A novel scheduling strategy of a hybrid wind-solar-hydro system for smoothing energy and power fluctuations

Abstract

Hybrid wind-solar-hydro-storage system integrates multiple uncertain renewable energy sources and storage systems to maximize outputs and stability in modern power systems. However, the challenge of differentiated fluctuations presented by renewable energy generation across different time scales degrades the system operation performance. This study constructed a hybrid system including wind, photovoltaic, and cascade hydropower plants, and a multi-objective coordinative scheduling strategy, to smooth energy and power fluctuations. Strategies are explored using a collaborative operation mode with grouped energy storage to address uncertain power deviations during real-time adjustments within a day. The strategy can effectively optimize the internal load distribution of energy routers, avoiding up to 15.17 % of unnecessary operational fluctuations in day-ahead scheduling and reducing the fluctuation mitigation potential by up to 27,6 %. Additionally, it achieves up to 64.69 % reduction in profound operational fluctuations.

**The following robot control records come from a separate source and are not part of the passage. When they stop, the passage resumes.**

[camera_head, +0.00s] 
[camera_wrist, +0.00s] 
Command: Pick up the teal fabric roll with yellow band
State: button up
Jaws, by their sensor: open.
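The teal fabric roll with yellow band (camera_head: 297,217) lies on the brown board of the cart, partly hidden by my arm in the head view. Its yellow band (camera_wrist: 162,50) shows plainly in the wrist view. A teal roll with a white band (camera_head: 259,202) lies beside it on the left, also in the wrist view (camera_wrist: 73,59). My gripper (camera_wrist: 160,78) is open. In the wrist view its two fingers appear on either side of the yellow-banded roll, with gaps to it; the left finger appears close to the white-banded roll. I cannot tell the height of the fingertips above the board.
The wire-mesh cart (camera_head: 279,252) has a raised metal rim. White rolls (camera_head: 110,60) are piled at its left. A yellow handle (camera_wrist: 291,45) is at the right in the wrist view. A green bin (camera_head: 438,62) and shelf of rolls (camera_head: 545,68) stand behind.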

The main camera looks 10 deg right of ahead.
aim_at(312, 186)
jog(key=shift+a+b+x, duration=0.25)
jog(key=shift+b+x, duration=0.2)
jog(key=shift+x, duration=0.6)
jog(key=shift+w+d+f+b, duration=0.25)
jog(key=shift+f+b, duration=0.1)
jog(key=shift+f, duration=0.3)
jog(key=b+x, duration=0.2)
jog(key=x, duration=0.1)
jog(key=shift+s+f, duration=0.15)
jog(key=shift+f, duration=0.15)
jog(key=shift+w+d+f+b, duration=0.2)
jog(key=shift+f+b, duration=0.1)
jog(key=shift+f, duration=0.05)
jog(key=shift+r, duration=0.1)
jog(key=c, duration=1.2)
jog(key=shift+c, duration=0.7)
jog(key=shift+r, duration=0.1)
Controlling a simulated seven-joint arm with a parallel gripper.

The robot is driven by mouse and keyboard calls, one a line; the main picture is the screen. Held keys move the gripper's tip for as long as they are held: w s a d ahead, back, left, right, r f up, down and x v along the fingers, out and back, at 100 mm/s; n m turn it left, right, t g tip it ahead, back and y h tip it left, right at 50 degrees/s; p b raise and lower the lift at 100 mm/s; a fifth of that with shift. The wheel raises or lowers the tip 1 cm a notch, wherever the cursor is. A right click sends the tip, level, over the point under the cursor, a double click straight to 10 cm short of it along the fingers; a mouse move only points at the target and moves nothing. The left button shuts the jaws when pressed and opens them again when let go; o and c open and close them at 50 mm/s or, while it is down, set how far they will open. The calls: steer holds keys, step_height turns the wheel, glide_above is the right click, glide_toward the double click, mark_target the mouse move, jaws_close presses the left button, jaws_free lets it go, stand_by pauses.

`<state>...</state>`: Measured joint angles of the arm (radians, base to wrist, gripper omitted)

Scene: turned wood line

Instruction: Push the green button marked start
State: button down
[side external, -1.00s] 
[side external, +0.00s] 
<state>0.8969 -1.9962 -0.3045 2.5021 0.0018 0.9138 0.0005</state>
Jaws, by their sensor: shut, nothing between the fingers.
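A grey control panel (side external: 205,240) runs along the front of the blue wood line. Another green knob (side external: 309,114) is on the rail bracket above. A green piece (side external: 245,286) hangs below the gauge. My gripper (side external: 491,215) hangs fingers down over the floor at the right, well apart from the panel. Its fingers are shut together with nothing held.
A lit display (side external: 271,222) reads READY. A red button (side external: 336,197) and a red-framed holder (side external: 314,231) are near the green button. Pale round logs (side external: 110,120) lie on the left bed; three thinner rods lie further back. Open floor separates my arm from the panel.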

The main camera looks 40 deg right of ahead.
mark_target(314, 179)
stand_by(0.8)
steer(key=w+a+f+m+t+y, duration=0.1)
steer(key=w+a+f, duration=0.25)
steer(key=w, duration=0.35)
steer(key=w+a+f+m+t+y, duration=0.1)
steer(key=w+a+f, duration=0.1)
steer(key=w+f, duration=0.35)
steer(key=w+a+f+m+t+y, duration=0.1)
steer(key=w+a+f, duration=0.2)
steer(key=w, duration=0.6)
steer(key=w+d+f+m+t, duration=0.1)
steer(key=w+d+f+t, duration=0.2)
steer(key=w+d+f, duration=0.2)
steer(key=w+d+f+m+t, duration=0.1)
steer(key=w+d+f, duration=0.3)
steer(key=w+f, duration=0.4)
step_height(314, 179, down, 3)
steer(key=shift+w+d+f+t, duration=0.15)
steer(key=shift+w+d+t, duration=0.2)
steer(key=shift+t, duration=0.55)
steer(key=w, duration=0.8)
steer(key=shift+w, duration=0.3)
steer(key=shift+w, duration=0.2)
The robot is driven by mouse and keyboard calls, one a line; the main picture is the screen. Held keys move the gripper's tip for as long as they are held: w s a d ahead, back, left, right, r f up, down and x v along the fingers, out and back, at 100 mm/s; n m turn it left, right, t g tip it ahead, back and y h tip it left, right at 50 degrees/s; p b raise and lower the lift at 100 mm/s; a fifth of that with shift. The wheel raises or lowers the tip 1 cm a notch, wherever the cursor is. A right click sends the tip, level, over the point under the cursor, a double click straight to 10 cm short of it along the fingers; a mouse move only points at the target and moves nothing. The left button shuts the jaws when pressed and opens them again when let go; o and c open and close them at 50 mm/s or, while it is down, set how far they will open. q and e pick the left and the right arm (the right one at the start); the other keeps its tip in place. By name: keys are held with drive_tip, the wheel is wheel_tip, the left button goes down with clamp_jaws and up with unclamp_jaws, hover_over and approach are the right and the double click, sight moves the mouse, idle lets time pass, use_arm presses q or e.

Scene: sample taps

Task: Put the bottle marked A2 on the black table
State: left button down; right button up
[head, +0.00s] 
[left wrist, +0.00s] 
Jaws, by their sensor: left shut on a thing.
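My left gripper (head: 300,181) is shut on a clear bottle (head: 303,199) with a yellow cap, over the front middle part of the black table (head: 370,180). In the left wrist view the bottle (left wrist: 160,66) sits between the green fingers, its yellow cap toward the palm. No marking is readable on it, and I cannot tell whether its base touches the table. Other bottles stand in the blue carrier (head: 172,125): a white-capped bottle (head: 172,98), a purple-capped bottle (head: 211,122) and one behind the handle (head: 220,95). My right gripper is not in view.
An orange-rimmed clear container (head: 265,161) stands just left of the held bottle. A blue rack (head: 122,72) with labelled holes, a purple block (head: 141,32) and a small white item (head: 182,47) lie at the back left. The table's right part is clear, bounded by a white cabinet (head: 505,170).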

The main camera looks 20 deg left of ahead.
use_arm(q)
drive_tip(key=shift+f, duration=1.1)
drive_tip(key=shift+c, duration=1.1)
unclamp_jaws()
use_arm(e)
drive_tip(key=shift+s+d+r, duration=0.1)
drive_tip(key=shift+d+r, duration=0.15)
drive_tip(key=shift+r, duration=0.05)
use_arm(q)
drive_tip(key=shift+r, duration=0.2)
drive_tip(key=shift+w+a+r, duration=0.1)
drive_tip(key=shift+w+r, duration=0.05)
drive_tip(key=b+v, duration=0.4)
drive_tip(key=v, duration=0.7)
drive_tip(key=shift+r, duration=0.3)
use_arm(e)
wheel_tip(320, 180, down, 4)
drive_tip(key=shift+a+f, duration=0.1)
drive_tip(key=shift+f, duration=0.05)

The load-side flexibility mechanism enhances economic efficiency by up to 11.26 %. Furthermore, the strategy increases the risk coverage ratio while reducing the failure amount and frequency of daily power fluctuation suppression by 96.91 % and 94.44 %. The proposed strategy provides an effective solution for large hybrid systems to smooth energy and power fluctuations, while also delivering ecological and navigational benefits alongside significantly stabilized operations.